Policies and practices to help those who work for you.

  • Don’t wait until there’s a crisis. As a manager, make sure you and your employees are well-versed in your organization’s benefits and policies. Just as you brief new hires about sick days and overtime policies, inform them what benefits the publication has available for mental health.

  • Depersonalize the issue of mental illness to avoid singling out any one person. It’s not a specific person who gets sick; people, in general, get sick.

  • Be a model of self-care. Perpetually working evenings and weekends can set an unrealistic example for your teammates and discourage them from safeguarding their own health.

  • Pay attention to the patterns of your coworkers and employees. Are they taking on too much, working evenings and weekends? Are they regularly missing mealtimes? Are they behaving differently?

  • If possible, try to accommodate requests for flexibility, such as when employees need to take time to visit the doctor, fill a prescription, or work from home.

  • Recognize that different employees will have different needs based on their personality, lifestyle, and work habits; there is no one-size-fits-all approach. Ask your employees questions such as, “How do you prefer to receive feedback?” or “Are you comfortable working overtime on weeknights?” to understand their individual needs.

  • Encourage strategies and workflows that increase communication and teamwork such as mentorship, pair programming, and story reviews.

  • Create a clear line of communication between management and your employees, which they are comfortable using to discuss sensitive topics.

Newsroom Culture

How to build better, kinder, more accommodating work environments.

  • Establish a physical space (e.g. break room) or electronic space (e.g. Slack channel) which provides a mental break from the ceaseless onslaught of news.

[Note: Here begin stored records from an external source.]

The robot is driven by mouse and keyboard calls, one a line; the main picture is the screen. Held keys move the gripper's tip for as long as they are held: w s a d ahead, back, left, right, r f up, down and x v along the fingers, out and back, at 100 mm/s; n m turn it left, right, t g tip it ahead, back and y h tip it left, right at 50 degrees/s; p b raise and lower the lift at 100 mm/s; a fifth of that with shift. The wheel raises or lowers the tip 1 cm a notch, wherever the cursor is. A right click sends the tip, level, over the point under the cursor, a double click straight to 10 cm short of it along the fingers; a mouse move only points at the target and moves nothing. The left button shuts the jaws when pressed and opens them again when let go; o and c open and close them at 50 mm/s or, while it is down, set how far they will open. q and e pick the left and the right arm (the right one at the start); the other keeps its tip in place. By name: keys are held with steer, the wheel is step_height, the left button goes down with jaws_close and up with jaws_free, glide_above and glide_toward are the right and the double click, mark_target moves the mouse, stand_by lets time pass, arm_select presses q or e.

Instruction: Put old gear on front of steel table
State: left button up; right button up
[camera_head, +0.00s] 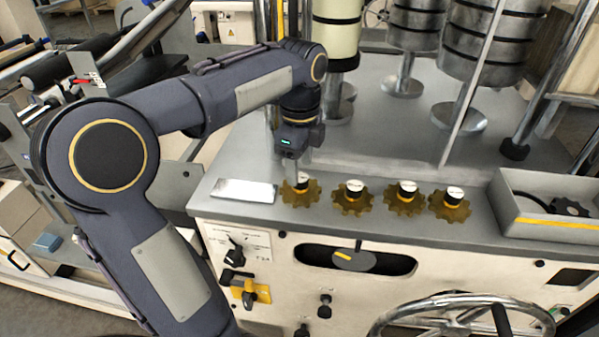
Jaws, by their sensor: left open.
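Several brass-coloured gears with dark hubs and white tops stand in a row along the front of the steel table (330,215). The leftmost gear (301,194) is directly below my left gripper (299,178). The others are the second gear (352,203), the third gear (405,205) and the rightmost gear (449,209). I cannot tell which one is the old gear. My left gripper points down, open, with its fingers at the leftmost gear's hub. Whether they touch it is hard to see. My right gripper is not in view.
A white plate (244,190) lies left of the gears. A grey tray (513,212) with dark parts stands at the right edge. Metal rollers (489,45) and posts rise behind. A handwheel (462,308) and knobs are on the front panel below. Open tabletop lies behind the gears.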

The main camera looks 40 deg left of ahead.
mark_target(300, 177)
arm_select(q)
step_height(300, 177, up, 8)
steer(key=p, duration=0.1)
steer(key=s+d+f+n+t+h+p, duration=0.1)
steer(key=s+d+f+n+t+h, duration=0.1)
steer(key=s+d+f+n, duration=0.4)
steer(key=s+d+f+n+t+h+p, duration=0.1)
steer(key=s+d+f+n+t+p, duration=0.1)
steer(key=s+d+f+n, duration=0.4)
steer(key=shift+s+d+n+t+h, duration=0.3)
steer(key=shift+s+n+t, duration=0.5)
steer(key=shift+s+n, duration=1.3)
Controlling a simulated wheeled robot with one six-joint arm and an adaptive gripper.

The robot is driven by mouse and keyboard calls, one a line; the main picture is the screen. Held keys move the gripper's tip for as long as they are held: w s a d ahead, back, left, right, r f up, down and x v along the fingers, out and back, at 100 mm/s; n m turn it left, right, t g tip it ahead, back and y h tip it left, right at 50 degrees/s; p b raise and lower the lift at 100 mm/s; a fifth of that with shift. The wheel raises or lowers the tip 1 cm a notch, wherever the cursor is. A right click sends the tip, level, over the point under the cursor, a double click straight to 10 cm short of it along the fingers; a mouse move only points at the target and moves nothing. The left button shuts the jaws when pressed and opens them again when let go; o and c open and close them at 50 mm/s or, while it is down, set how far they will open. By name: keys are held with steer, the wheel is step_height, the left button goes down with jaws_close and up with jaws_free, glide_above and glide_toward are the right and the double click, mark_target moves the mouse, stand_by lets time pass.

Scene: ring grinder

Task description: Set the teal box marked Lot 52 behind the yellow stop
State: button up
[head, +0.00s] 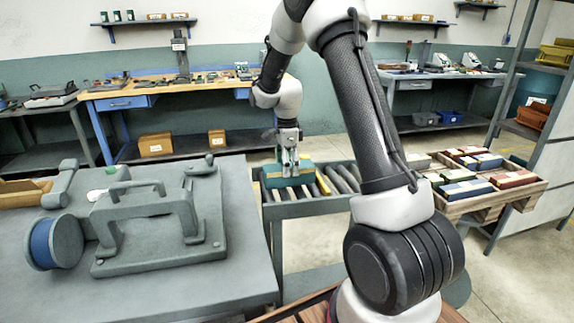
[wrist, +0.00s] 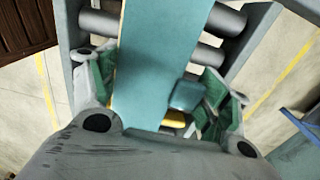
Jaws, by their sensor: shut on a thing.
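The teal box (head: 299,179) is at the left part of the roller conveyor, below my gripper (head: 288,170). In the wrist view the teal box (wrist: 160,65) runs lengthwise between the green-padded fingers of my gripper (wrist: 160,100), which is shut on it. A small teal block (wrist: 187,95) shows beside it. I cannot read a lot mark on the box. A yellow piece, perhaps the yellow stop (wrist: 174,119), shows partly beyond the small block. A yellow strip (head: 323,186) also shows by the box in the head view. Whether the box touches the rollers is unclear.
The roller conveyor (head: 343,179) has bare rollers right of the box. A wooden crate (head: 490,203) of coloured boxes stands at its right. A grey bench (head: 180,285) with a large grey fixture (head: 150,232) stands at left. A blue-framed workbench (head: 120,103) is behind.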

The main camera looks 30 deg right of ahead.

  • Establish a principle of “never one”: don’t allow a difficult role or responsibility to fall entirely on the shoulders of one person. Provide them support so they’re not isolated in their task, and everyone has peace of mind knowing there’s a backup plan for a critical role.

  • Rotate duties and assignments so one person is never permanently stuck in a particularly difficult role or beat, such as reviewing graphic images or covering terror attacks.

  • Acknowledge that trauma and PTSD can affect reporters and photographers who bear witness to traumatic events. They can also be felt by those who experience trauma secondhand through images, videos, and descriptions.

  • Recognize when coping mechanisms for stress, such as drinking and smoking, are becoming unhealthy. Newsroom culture can sometimes tolerate or even encourage self-destructive behavior, which is epitomized in the archetype of the hard-drinking newspaper reporter.

  • Organize different types of newsroom events, not just ones that involve drinking. Provide different avenues for employees to socialize if not everyone is comfortable drinking.